> **Task directions**
Please transcribe the data below exactly. Leave the pictures out.

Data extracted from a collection

- - - - -

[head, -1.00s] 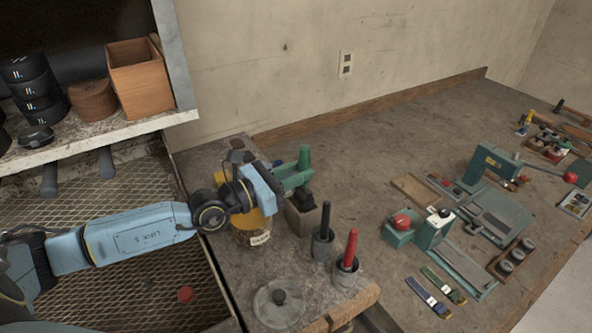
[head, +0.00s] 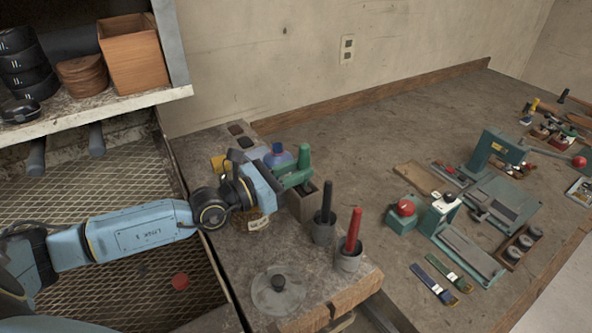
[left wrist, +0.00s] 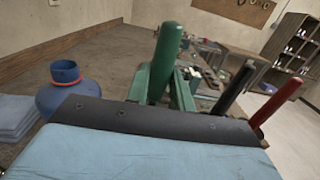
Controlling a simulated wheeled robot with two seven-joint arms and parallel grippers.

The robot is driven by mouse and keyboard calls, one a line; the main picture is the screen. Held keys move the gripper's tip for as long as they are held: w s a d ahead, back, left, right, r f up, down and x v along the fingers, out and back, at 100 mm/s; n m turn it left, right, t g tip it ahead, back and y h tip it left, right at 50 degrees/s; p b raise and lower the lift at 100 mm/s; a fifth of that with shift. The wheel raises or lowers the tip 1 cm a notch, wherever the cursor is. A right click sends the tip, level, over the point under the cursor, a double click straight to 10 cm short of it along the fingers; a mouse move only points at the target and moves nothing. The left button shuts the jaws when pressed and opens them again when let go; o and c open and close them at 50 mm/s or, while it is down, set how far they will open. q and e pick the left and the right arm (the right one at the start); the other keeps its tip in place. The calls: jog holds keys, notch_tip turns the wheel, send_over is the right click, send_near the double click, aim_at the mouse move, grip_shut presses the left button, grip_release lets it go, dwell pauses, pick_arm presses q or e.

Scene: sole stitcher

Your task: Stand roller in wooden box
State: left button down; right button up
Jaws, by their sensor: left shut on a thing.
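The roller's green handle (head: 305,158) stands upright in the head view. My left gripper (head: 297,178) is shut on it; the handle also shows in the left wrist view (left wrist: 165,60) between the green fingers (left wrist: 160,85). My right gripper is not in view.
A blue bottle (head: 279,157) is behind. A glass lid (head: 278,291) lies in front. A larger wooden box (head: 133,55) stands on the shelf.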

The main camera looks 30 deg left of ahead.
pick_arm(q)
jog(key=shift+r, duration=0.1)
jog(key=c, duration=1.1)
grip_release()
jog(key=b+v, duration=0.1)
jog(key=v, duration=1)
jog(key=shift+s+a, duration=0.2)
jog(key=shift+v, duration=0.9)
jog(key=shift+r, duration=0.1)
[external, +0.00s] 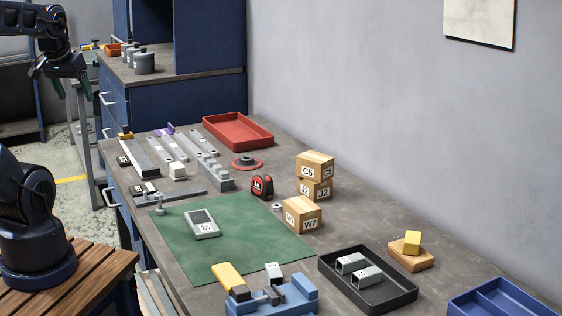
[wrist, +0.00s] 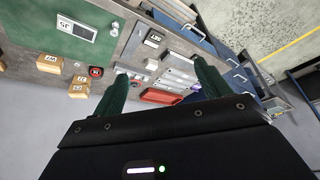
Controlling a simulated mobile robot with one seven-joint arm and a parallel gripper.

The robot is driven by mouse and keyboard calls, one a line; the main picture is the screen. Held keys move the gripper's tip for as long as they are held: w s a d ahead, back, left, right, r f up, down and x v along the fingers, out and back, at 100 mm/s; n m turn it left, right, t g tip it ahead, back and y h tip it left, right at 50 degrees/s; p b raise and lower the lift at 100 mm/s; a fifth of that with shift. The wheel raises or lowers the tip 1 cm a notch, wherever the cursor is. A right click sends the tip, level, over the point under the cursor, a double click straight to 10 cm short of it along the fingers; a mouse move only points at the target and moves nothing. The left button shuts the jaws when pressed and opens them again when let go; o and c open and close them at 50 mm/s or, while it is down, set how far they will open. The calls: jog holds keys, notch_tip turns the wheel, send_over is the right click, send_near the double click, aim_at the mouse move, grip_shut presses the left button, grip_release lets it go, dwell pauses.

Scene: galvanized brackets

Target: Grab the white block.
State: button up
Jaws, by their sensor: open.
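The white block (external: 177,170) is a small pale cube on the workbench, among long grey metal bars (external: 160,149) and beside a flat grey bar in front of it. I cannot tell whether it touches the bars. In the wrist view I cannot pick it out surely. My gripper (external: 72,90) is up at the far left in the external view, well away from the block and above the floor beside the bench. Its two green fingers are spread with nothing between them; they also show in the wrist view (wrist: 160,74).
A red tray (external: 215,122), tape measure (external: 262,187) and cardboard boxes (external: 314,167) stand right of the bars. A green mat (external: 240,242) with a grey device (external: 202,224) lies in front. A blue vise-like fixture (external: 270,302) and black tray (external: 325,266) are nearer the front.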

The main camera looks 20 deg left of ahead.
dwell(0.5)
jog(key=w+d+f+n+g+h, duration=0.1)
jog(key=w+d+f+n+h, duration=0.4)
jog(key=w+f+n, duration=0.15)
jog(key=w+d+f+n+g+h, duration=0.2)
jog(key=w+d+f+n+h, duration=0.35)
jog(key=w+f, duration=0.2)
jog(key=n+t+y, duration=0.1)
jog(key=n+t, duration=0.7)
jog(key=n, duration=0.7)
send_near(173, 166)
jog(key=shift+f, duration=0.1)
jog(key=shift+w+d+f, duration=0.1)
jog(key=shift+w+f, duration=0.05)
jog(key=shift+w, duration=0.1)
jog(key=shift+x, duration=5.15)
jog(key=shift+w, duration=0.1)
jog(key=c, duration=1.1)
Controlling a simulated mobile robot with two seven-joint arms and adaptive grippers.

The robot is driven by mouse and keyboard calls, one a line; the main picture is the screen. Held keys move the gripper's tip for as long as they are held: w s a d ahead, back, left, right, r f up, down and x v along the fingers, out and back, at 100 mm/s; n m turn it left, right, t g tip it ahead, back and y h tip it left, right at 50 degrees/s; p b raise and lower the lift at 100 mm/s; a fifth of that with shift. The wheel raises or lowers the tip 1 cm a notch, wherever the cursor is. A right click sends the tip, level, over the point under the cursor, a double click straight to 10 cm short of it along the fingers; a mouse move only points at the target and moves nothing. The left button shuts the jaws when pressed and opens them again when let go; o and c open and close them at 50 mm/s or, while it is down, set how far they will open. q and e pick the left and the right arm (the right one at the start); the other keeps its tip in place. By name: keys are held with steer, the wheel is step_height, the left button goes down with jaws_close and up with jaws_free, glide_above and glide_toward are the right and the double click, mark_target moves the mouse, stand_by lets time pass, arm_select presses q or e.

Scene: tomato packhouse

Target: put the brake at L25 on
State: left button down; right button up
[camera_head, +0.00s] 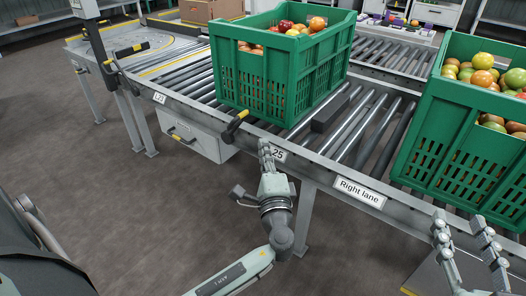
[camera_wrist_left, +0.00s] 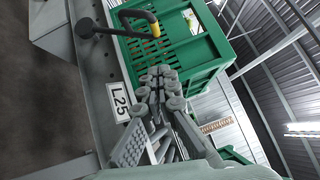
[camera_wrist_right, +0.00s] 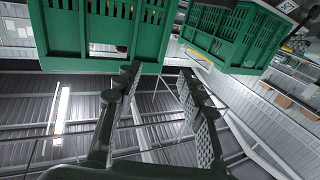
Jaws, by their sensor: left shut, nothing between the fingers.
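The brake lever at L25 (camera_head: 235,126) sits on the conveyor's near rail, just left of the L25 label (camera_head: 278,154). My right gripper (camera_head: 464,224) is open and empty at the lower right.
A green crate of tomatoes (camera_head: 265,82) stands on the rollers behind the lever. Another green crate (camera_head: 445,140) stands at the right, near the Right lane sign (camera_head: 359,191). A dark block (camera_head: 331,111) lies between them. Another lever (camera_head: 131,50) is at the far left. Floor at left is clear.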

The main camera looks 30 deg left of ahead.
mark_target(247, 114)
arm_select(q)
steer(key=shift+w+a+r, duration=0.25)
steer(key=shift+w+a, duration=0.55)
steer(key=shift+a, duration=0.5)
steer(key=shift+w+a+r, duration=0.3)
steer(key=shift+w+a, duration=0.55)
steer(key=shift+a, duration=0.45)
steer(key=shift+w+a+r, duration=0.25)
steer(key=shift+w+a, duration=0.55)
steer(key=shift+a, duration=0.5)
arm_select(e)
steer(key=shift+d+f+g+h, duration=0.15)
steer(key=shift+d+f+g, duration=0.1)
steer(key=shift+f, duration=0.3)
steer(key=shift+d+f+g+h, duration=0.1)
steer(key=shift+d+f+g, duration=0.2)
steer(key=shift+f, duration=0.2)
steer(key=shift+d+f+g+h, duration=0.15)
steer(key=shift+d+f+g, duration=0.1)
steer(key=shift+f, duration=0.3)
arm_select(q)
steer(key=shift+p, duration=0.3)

- - - - -

> **Task output**
[head, -1.00s] 
[head, +0.00s] 
[left wrist, +0.00s] 
Controlling a simulated wheeled robot with two seven-joint arms and parallel grippers.

The robot is driven by mouse and keyboard calls, one a line; the main picture is the screen. Held keys move the gripper's tip for as long as they are held: w s a d ahead, back, left, right, r f up, down and x v along the fingers, out and back, at 100 mm/s; n m turn it left, right, t g tip it ahead, back and y h tip it left, right at 50 degrees/s; p b raise and lower the lift at 100 mm/s; a fifth of that with shift. The wheel raises or lowers the tip 1 cm a notch, wherever the cursor is. A right click sends the tip, level, over the point under the cursor, a double click straight to 10 cm short of it along the fingers; a mouse move only points at the target and moves nothing. The left button shuts the jaws when pressed and opens them again when let go; o and c open and close them at 50 mm/s or, while it is down, set how far they will open. q and e pick the left and the right arm (the right one at the start); the other keeps its tip in place. The calls: jog holds keys, notch_tip turns the wheel, send_over is the right click, send_near the double click, aim_at the mouse move, grip_shut presses the left button, grip_release lets it go, dwell pauses, pick_arm presses q or e.

Scene: sole stitcher

Your task: Stand roller in wooden box
State: left button down; right button up
Jaws, by their sensor: left shut on a thing.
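The roller's green handle (head: 305,158) stands upright in the head view. My left gripper (head: 297,178) is shut on it; the handle also shows in the left wrist view (left wrist: 165,60) between the green fingers (left wrist: 160,85). My right gripper is not in view.
A blue bottle (head: 279,157) is behind. A glass lid (head: 278,291) lies in front. A larger wooden box (head: 133,55) stands on the shelf.

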The main camera looks 30 deg left of ahead.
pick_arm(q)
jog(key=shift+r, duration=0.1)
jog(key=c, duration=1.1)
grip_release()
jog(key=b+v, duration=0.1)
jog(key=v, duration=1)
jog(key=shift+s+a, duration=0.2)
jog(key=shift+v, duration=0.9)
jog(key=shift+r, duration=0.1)
[external, +0.00s] 
[wrist, +0.00s] 
Controlling a simulated mobile robot with one seven-joint arm and a parallel gripper.

The robot is driven by mouse and keyboard calls, one a line; the main picture is the screen. Held keys move the gripper's tip for as long as they are held: w s a d ahead, back, left, right, r f up, down and x v along the fingers, out and back, at 100 mm/s; n m turn it left, right, t g tip it ahead, back and y h tip it left, right at 50 degrees/s; p b raise and lower the lift at 100 mm/s; a fifth of that with shift. The wheel raises or lowers the tip 1 cm a notch, wherever the cursor is. A right click sends the tip, level, over the point under the cursor, a double click straight to 10 cm short of it along the fingers; a mouse move only points at the target and moves nothing. The left button shuts the jaws when pressed and opens them again when let go; o and c open and close them at 50 mm/s or, while it is down, set how far they will open. The calls: jog holds keys, notch_tip turns the wheel, send_over is the right click, send_near the double click, aim_at the mouse move, grip_shut presses the left button, grip_release lets it go, dwell pauses.

Scene: galvanized brackets

Target: Grab the white block.
State: button up
Jaws, by their sensor: open.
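The white block (external: 177,170) is a small pale cube on the workbench, among long grey metal bars (external: 160,149) and beside a flat grey bar in front of it. I cannot tell whether it touches the bars. In the wrist view I cannot pick it out surely. My gripper (external: 72,90) is up at the far left in the external view, well away from the block and above the floor beside the bench. Its two green fingers are spread with nothing between them; they also show in the wrist view (wrist: 160,74).
A red tray (external: 215,122), tape measure (external: 262,187) and cardboard boxes (external: 314,167) stand right of the bars. A green mat (external: 240,242) with a grey device (external: 202,224) lies in front. A blue vise-like fixture (external: 270,302) and black tray (external: 325,266) are nearer the front.

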The main camera looks 20 deg left of ahead.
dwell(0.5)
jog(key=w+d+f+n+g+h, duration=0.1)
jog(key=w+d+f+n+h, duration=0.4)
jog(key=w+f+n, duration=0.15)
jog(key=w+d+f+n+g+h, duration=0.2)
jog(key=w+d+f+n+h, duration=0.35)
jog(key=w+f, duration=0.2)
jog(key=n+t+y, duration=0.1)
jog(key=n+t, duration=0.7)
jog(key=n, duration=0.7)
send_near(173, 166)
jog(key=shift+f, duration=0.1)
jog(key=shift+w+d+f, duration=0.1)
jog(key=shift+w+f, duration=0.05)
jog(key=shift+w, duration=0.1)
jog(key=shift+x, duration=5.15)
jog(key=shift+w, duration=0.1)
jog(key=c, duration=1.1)
Controlling a simulated mobile robot with two seven-joint arms and adaptive grippers.

The robot is driven by mouse and keyboard calls, one a line; the main picture is the screen. Held keys move the gripper's tip for as long as they are held: w s a d ahead, back, left, right, r f up, down and x v along the fingers, out and back, at 100 mm/s; n m turn it left, right, t g tip it ahead, back and y h tip it left, right at 50 degrees/s; p b raise and lower the lift at 100 mm/s; a fifth of that with shift. The wheel raises or lowers the tip 1 cm a notch, wherever the cursor is. A right click sends the tip, level, over the point under the cursor, a double click straight to 10 cm short of it along the fingers; a mouse move only points at the target and moves nothing. The left button shuts the jaws when pressed and opens them again when let go; o and c open and close them at 50 mm/s or, while it is down, set how far they will open. q and e pick the left and the right arm (the right one at the start); the other keeps its tip in place. By name: keys are held with steer, the wheel is step_height, the left button goes down with jaws_close and up with jaws_free, glide_above and glide_toward are the right and the double click, mark_target moves the mouse, stand_by lets time pass, arm_select presses q or e.

Scene: tomato packhouse

Target: put the brake at L25 on
State: left button down; right button up
[camera_head, +0.00s] 
[camera_wrist_left, +0.00s] 
[camera_wrist_right, +0.00s] 
Jaws, by their sensor: left shut, nothing between the fingers.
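The brake lever at L25 (camera_head: 235,126) sits on the conveyor's near rail, just left of the L25 label (camera_head: 278,154). My right gripper (camera_head: 464,224) is open and empty at the lower right.
A green crate of tomatoes (camera_head: 265,82) stands on the rollers behind the lever. Another green crate (camera_head: 445,140) stands at the right, near the Right lane sign (camera_head: 359,191). A dark block (camera_head: 331,111) lies between them. Another lever (camera_head: 131,50) is at the far left. Floor at left is clear.

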The main camera looks 30 deg left of ahead.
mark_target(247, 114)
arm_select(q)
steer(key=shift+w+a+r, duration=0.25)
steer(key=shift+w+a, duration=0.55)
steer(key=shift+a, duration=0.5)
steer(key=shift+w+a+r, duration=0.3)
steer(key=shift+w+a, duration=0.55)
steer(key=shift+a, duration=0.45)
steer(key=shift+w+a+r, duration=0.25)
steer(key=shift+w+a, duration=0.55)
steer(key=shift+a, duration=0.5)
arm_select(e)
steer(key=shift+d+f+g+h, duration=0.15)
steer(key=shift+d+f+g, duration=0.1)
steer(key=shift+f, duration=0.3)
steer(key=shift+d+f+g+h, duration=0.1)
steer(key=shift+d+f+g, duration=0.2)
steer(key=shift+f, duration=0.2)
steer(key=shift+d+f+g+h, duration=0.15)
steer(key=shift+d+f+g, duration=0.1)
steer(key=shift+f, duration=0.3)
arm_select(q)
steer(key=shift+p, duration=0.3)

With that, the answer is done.